He has also published another series, featuring two cops called Challis and Destry, several short story collections, some highly acclaimed books for young adults and children, and a handful of what his website describes as "literary novels for adults", one of which, The Sunken Road (1996), was nominated for the Man Booker Prize. He also taught creative writing for many years.
His latest thriller, Bitter Wash Road, introduces a new leading man: a cop called Hirsch who has been sent, in disgrace, from Adelaide to a one-man station in rural southeastern South Australia. Initially, we don't know why he is so hated by his fellow cops in the wider district - they call him a "dog" and try to entrap him - and Disher takes his time unveiling the backstory.
"I like the Wilkie Collins saying: 'Make 'em laugh, make 'em cry, make 'em wait'," he says.
"Delaying and withholding tactics, red herrings, partial and doubtful outcomes are stock in trade for fiction writers, especially crime writers."
But Disher is much more than a stock crime writer. His descriptive powers are understated but astoundingly vivid. In Bitter Wash Road he evokes a harsh landscape, dry, dusty and poor. Hirsch notices "birds, sitting as if snipped in tin". He drives past deserted farmhouses on leasehold land: "Eyeless cottages ... little heartaches that had struggled on a patch of red dirt and were sinking back into it." Disher says it all comes from memory, from when he grew up on a farm in the mid-north of South Australia.
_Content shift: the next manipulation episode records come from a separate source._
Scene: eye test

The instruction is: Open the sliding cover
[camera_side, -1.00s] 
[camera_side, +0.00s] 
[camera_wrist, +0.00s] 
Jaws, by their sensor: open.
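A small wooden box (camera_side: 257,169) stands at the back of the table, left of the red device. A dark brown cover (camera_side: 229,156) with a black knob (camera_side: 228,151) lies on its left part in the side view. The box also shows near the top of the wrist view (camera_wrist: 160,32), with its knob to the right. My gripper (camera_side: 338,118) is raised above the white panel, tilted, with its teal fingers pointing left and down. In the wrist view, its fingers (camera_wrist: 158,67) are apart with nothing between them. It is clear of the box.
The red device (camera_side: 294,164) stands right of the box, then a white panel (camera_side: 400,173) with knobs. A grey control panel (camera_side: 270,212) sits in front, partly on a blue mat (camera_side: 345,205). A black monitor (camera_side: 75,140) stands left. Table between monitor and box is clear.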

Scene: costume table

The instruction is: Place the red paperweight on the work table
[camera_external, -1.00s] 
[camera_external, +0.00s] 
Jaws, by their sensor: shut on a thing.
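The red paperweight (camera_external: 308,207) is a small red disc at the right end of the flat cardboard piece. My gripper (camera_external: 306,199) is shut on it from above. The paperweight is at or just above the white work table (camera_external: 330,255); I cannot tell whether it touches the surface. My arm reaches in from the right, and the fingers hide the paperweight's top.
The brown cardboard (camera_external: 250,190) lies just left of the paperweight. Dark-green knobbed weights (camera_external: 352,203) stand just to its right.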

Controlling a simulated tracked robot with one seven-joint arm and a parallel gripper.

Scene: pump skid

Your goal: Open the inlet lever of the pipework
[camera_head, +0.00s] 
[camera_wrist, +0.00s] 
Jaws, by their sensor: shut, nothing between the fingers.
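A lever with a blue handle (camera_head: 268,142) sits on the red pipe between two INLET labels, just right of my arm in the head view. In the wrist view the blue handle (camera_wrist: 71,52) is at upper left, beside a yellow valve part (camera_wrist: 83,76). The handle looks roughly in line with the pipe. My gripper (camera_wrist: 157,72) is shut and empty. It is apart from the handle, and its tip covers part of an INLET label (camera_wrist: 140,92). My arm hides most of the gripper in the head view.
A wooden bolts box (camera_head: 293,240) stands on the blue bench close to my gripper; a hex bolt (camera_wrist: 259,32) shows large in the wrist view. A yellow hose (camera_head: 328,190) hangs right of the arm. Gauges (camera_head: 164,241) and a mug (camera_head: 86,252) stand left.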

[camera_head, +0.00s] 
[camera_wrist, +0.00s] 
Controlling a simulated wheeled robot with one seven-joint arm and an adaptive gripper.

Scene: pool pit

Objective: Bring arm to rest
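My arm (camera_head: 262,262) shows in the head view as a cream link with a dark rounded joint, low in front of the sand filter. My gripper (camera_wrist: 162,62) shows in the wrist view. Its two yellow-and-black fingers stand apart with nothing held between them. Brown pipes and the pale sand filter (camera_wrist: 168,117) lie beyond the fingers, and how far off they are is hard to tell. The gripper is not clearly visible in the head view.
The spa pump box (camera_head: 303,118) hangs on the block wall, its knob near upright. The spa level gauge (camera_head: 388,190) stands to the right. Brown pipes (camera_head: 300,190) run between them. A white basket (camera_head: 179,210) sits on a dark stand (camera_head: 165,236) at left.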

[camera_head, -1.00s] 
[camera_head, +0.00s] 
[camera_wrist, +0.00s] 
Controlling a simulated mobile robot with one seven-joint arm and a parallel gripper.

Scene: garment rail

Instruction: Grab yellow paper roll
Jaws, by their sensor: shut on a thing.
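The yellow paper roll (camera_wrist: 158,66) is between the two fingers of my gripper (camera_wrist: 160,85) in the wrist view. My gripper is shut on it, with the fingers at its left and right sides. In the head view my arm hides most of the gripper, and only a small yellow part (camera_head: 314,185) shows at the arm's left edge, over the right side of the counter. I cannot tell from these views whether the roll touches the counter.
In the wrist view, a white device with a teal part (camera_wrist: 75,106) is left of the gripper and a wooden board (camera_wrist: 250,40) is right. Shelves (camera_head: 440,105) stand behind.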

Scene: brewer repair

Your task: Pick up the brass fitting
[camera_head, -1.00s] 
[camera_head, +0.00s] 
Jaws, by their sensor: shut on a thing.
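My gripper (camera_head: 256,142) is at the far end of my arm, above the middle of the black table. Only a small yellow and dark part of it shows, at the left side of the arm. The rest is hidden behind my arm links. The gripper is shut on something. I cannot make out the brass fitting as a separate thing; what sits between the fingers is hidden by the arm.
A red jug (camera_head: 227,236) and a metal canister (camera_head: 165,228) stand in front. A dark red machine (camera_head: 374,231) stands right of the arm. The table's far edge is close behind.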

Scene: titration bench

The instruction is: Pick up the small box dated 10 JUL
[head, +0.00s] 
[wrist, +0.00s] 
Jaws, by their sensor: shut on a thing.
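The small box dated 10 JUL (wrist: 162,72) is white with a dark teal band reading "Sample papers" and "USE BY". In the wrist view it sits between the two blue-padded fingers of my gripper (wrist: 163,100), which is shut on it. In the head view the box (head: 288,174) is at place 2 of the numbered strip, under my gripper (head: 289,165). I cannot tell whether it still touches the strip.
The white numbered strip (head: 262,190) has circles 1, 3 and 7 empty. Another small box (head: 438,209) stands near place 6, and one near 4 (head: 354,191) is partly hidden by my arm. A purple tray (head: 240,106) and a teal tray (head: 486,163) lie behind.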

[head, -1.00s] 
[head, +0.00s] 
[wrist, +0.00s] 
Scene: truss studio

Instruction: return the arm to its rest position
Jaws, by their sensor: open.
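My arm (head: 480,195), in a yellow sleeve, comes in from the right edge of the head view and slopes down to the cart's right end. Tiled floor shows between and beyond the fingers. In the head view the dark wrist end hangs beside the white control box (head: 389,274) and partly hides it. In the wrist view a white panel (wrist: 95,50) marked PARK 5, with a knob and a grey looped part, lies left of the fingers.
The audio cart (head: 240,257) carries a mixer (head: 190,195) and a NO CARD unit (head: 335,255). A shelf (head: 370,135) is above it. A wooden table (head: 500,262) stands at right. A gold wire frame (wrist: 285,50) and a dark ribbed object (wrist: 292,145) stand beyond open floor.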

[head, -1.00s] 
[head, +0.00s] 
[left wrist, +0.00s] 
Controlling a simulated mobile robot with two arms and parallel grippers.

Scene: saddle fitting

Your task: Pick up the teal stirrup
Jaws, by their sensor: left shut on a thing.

"I haven't lived there for 40 years yet I still call it home. My parents and siblings still live there and I go 'home' for Christmas every year. It continues to exert a powerful influence on my imagination, so I've returned to it in several of my novels over the years. I have vivid images in my head and I can smell and hear it. I do pay attention to the power of sensory information when I'm writing and would argue that I can't write a scene or describe a character until I can hear, see, smell, taste, touch..."
Books and reading were always vital to Disher when he was growing up on the farm, an issue he explores in Bitter Wash Road.
"I grew up in a house full of books and we belonged to the Country Lending Service - each month the State Library would send us a parcel of books by train. To be a writer you must be a reader, yet as many as 30 per cent of my writing students were not readers. My father was a strong influence on us. He didn't read bedtime stories but he told his own made-up stories and I saw the importance of the cliff-hanger because he'd say, 'I'll finish this tomorrow night, son'."
Bitter Wash Road features two teenage girls: Katie, a sharp young thing who reads books, and Gemma, a pudgy monosyllabic "shrugger" who lives in a house with a huge TV set and computer games, but no books. Disher, who has a teenage daughter, says that reflects his own observations. "When you're a parent taking your child to play at the homes of their friends, you see all kinds of domestic settings, some enriching, many arid. I can't imagine the inner lives of people who don't read."
The book spins around a couple of murders, police corruption, "Abo" bashings, domestic abuse and the gradual unfolding of a "sex party scene" involving prominent members of the community and very young girls. Disher reads the papers. "From time to time I have read of police officers in remote rural districts wielding great power, asking for sexual favours from young women, bashing up the Aboriginal kids and so on. I think one great handicap to reform in police forces all around the world is the existence of a police culture and an us-against-them mentality, so that honest officers are reluctant - or afraid - to point the finger."
Disher gets a lot of inside information from his brother, a police officer in Adelaide working in victim support and formerly a country town cop, and from his wife. "She's engaged in a big research project looking at domestic and family violence in Victoria. She and a team have spent years talking to victims, lawyers, counsellors, the police..."
His other great tool is the local paper, with the Challis and Destry series set on the Mornington Peninsula, where he has lived for 20 years. "It's vital for giving a sense of the community at work. Of course, I have bumped up the murder rate considerably but one notorious story made it into one of the books [Blood Moon]. There was community outrage at the contemptuous destruction of an old house of architectural interest by wealthy city millionaires who wanted to build an architectural nightmare overlooking the beach. You can tell from my language where I stand on the issue.
"My life is peaceful, the people around me are blameless, but I hear things and use my imagination to build them up into a story. When people at writers' festivals say, 'How can you write such terrible things in your books?', I say, 'Don't you read the newspaper? Worse things happen in real life'."
Bitter Wash Road (Text $37) is out now.